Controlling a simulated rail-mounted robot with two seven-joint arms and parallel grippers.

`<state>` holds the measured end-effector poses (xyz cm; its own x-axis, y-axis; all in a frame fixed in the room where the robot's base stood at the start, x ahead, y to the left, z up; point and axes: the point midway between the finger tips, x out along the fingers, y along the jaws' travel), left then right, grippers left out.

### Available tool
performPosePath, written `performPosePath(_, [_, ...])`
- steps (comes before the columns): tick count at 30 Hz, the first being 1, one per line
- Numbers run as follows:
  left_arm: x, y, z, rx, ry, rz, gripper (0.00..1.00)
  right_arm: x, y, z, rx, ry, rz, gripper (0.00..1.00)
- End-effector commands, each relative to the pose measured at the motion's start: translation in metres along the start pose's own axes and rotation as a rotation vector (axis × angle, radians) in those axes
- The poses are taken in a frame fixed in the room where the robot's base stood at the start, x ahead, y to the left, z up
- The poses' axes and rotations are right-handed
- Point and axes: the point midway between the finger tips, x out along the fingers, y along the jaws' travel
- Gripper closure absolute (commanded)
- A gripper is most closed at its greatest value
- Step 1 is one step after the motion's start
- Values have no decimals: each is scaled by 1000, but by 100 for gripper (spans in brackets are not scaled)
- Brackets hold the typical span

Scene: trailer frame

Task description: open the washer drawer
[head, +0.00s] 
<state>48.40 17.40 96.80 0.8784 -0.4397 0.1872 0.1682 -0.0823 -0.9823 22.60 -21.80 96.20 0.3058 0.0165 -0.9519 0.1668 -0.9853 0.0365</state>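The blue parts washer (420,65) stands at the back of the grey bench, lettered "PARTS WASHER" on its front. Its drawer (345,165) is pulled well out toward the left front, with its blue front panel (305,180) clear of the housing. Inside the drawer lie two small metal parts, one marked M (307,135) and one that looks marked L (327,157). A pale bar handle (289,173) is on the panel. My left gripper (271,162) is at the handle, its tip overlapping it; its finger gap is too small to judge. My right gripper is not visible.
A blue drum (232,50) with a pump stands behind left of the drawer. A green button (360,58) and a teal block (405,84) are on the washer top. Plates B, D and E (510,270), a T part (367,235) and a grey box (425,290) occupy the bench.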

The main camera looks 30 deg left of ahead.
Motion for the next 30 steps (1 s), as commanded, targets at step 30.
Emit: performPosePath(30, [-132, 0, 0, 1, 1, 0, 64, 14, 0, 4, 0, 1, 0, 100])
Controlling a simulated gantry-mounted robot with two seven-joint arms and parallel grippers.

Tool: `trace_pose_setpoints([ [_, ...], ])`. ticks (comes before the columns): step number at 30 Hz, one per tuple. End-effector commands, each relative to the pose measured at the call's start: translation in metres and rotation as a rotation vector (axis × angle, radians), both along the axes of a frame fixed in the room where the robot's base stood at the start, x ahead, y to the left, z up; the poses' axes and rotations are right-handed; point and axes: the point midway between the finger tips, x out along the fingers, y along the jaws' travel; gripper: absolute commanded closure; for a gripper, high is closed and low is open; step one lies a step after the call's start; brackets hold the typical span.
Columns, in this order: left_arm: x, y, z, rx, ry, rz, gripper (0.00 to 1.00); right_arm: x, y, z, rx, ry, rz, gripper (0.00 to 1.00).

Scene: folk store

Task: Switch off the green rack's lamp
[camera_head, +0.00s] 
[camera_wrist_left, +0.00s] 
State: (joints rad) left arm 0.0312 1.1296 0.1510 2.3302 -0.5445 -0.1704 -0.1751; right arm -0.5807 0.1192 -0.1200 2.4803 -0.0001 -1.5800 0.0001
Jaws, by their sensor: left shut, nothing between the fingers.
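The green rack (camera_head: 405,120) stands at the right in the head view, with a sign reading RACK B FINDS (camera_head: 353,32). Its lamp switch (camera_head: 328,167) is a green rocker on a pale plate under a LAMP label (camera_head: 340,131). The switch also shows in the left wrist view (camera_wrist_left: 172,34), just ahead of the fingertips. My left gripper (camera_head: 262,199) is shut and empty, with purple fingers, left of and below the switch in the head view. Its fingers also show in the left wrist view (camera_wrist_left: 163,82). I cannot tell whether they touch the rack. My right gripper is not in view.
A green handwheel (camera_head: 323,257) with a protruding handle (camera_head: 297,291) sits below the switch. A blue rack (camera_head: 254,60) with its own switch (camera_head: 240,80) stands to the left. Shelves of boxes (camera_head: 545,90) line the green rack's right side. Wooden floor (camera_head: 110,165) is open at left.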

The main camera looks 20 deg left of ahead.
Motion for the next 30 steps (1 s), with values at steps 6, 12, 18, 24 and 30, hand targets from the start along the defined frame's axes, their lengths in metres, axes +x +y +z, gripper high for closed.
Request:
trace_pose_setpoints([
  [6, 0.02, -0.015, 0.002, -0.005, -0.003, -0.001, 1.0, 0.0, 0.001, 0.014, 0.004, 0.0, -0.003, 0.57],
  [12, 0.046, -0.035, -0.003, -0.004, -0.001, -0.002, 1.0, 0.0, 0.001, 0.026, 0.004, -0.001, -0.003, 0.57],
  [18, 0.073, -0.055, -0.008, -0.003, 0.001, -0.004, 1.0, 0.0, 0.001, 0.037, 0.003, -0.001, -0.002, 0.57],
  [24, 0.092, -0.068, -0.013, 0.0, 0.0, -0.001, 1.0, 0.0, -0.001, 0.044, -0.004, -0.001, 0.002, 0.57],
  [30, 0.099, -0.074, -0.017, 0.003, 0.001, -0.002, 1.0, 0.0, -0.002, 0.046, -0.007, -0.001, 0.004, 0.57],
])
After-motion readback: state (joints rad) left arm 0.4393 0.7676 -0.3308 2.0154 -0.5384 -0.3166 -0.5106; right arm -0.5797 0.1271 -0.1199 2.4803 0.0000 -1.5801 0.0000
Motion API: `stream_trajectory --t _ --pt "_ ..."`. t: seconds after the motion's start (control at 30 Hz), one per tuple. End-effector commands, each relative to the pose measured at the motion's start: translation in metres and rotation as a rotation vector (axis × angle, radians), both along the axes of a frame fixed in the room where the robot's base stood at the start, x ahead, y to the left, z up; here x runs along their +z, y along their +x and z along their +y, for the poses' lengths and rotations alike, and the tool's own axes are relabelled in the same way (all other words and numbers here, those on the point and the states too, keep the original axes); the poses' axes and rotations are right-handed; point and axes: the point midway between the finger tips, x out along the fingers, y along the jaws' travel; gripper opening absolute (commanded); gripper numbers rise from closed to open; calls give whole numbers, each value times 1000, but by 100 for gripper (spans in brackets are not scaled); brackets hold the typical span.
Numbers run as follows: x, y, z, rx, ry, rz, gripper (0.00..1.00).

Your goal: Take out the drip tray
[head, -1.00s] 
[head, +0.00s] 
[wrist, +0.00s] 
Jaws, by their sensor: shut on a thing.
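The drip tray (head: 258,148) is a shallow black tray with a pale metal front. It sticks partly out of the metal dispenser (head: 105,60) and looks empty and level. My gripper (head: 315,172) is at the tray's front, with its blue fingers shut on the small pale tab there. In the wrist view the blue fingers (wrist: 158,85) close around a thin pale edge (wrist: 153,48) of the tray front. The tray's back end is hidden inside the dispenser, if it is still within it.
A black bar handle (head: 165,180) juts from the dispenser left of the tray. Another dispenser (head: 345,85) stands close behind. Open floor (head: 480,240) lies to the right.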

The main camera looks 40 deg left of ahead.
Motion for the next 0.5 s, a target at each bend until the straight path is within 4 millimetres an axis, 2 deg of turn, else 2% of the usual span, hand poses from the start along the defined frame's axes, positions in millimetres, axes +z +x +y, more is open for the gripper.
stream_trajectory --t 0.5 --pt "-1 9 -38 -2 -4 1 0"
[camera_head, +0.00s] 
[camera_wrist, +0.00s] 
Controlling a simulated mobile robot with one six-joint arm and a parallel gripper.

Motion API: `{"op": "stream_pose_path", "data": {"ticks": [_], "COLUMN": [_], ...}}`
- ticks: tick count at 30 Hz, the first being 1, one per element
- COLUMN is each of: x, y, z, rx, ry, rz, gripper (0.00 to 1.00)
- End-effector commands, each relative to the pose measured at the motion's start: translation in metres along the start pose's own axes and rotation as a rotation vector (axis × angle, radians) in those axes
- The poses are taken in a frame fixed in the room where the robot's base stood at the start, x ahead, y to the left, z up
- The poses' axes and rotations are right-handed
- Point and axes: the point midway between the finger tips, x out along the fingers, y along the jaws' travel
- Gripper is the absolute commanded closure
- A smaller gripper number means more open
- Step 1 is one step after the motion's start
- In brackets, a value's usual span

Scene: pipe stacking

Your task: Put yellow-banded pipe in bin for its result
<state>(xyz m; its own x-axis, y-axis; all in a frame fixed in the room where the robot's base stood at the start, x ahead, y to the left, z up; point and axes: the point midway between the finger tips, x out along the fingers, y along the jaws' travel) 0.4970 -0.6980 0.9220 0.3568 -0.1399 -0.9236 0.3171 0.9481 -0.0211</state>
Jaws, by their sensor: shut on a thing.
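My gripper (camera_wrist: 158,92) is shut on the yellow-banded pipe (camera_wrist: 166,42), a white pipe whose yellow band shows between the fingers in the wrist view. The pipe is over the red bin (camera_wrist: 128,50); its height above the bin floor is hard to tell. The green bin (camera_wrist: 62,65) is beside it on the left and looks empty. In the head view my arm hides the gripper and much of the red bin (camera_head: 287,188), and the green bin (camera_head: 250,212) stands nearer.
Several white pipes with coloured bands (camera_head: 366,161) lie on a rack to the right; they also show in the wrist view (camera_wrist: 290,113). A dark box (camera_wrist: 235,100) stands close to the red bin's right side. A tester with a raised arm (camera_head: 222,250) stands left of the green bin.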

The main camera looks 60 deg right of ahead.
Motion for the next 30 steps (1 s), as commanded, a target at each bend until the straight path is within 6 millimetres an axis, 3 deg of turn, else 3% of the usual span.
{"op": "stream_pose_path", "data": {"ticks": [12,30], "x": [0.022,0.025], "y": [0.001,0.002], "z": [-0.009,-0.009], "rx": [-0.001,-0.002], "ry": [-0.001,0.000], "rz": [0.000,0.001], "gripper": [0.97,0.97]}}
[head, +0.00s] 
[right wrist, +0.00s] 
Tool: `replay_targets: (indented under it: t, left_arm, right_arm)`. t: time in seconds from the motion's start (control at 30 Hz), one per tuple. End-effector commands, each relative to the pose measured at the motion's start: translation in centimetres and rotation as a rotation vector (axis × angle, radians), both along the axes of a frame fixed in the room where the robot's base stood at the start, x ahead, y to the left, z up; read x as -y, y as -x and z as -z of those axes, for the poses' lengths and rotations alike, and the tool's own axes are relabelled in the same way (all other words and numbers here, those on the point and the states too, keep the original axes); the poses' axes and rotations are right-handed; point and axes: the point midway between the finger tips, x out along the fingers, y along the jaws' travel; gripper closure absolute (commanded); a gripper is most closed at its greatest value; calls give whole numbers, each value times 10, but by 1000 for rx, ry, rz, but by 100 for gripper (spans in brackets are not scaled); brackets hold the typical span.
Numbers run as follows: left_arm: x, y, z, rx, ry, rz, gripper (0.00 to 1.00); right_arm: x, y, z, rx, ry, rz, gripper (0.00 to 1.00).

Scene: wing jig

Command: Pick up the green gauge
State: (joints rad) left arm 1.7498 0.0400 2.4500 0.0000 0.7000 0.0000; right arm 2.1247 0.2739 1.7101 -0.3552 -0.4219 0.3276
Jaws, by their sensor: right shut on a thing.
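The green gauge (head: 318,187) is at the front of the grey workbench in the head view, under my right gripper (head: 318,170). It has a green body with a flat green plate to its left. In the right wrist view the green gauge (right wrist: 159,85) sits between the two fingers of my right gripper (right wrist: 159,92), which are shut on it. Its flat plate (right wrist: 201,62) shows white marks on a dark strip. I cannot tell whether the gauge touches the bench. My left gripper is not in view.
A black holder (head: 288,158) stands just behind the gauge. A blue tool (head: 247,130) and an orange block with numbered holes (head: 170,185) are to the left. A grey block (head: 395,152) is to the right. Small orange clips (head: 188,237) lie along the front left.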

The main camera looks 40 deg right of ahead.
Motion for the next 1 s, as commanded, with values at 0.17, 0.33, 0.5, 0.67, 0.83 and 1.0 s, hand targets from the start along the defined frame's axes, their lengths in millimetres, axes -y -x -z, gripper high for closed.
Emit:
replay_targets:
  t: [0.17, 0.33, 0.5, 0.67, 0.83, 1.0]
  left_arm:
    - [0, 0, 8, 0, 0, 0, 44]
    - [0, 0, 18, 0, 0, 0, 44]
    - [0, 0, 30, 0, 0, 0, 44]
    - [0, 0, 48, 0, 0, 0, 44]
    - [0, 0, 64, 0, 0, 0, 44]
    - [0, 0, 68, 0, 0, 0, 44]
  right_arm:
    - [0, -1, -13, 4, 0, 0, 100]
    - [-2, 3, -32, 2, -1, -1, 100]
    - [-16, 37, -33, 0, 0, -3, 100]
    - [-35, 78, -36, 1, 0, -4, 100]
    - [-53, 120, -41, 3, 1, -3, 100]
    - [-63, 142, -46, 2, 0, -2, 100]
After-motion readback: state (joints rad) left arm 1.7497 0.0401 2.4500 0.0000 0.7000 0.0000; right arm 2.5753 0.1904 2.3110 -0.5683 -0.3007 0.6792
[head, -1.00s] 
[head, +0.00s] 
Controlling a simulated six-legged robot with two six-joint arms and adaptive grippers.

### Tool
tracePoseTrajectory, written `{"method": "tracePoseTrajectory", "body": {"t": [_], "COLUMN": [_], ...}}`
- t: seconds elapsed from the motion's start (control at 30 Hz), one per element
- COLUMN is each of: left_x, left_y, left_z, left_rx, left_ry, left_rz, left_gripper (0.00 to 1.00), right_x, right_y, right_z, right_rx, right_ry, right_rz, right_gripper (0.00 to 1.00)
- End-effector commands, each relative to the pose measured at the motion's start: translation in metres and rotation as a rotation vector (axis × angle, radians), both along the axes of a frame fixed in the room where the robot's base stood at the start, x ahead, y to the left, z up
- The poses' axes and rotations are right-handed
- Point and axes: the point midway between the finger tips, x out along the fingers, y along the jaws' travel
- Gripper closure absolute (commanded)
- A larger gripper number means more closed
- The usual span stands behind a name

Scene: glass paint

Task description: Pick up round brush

----

# [Exercise directions]
Using the records above, select and copy every line that has the word "grippers".

# [Task result]
Controlling a simulated rail-mounted robot with two seven-joint arms and parallel grippers.
`<state>` holds the measured end-effector poses (xyz cm; its own x-axis, y-axis; all in a frame fixed in the room where the robot's base stood at the start, x ahead, y to the left, z up; point and axes: the point midway between the finger tips, x out along the fingers, y along the jaws' travel), left then right, grippers left out.
Controlling a simulated gantry-mounted robot with two seven-joint arms and parallel grippers.
Controlling a simulated six-legged robot with two six-joint arms and adaptive grippers.

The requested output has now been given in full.